3. Hike the trails near Jordan Pond

One of the busiest inland spots in the park is the Jordan Pond area. There are several options for hiking nearby, with trails for every skill level. For an easy stroll, walk the 3-mile Jordan Pond Path that circles the pond. While it will be tempting to jump in to the clear water, this is not a swimmable lake (though kayaks and canoes are welcome!). And since Acadia is one of the few national parks that allows dogs, you can bring your pup along on this trail too, just be sure to put him on a leash!

If you’d like a little more elevation gain, you can hike the Bubbles Divide Trail to Bubble Rock. This 1-mile out-and-back hike provides views of the lakes below, as well as a chance to push over the precariously placed Bubble Rock. Though this is another family-friendly hike, keep an eye on children as the drop-offs are steep at the summit.

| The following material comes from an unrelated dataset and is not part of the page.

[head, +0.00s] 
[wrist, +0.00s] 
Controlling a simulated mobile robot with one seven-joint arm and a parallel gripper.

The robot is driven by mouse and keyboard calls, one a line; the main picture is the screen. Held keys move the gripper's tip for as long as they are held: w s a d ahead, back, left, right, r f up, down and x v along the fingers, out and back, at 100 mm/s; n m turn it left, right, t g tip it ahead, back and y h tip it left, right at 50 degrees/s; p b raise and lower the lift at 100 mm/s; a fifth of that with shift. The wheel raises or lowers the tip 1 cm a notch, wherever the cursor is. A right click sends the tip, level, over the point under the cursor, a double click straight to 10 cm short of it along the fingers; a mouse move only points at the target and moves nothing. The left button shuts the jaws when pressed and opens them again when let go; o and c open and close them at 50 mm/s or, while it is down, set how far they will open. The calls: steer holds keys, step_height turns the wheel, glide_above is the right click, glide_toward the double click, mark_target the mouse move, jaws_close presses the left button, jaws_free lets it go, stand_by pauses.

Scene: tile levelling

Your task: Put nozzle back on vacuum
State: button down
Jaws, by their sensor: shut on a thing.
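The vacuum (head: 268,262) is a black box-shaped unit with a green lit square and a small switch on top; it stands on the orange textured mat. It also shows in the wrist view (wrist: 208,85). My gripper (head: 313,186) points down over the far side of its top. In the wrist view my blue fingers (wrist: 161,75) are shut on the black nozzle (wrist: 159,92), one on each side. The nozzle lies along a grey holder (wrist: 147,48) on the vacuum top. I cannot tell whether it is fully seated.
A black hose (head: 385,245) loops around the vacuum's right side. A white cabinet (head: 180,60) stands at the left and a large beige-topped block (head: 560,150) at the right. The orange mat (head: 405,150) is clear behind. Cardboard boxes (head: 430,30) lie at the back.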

For more of a challenge, check out the difficult Pemetic Mountain Trail which has many route options. If you plan on doing this hike as a loop with the Jordan Pond Path, I suggest starting on the South Ridge Trail, which has a steadier incline. The rocky and root-covered trail requires sure-footing, which will also be imperative as you make your way down the very steep Northwest Trail on the descent. This trail may not be suitable for children and extra care should be taken after rain.

4. Explore the Shore

If you prefer a walk along the ocean, then the Ocean Path might be the trail for you. This two-mile walk extends from Sand Beach to Otter Point, and includes landmarks such as Thunder Hole, Monument Cove, and Otter Cliff. If you don’t want to make the full trip (keep in mind it is two-miles one way), you can also park in the right-hand lane of Park Loop Road and pick up the trail at any point. If you prefer something a little more secluded, drive about 3 miles past Otter Point and look for the information post on the left-hand side, next to the wooden stairway that leads down to Little Hunters Beach. This cobblestone beach doesn’t get nearly the amount of traffic as Ocean Path and is the perfect spot for relaxing and listening to the ocean waves. Please note that the only beach along the shore that is staffed with lifeguards is Sand Beach. Your other option for swimming in the park is Echo Lake Beach.

5. Get out on the Water

A trip to Acadia isn’t complete without some time on the water. If you have your own kayak, there are several lakes within the park that are suitable for kayaking. If you want to head out in the ocean, make sure you have the proper equipment before doing so. You can also rent a kayak or take a kayak tour from one of the several rental companies in the area. If stand up paddle boarding is more your thing, there are rentals and tours available for you as well. For a list of watercraft restrictions in the park and a nearby public boat ramps, check their website.

6. Watch the Sunset

A popular spot for watching the sunset in Acadia is Bass Harbor Head Lighthouse. This iconic symbol sits along the cliffs of the southern shore of Mount Desert Island. For the best views, walk the short trail to the wooden staircase that will lead you down to the rocky shoreline. Be sure to wear sturdy shoes as the rocks are slippery when wet. Of course, if mountains are more your thing, the sunset can also be viewed from the highest point in the park – Cadillac Mountain. Please keep in mind, this spot can get overcrowded during the summer months. Visit the nps.gov site for updates. 

We want to acknowledge and thank the past, present, and future generations of all Native Nations and Indigenous Peoples whose ancestral lands we travel, explore, and play on. Always practice Leave No Trace ethics on your adventures and follow local regulations. Please explore responsibly!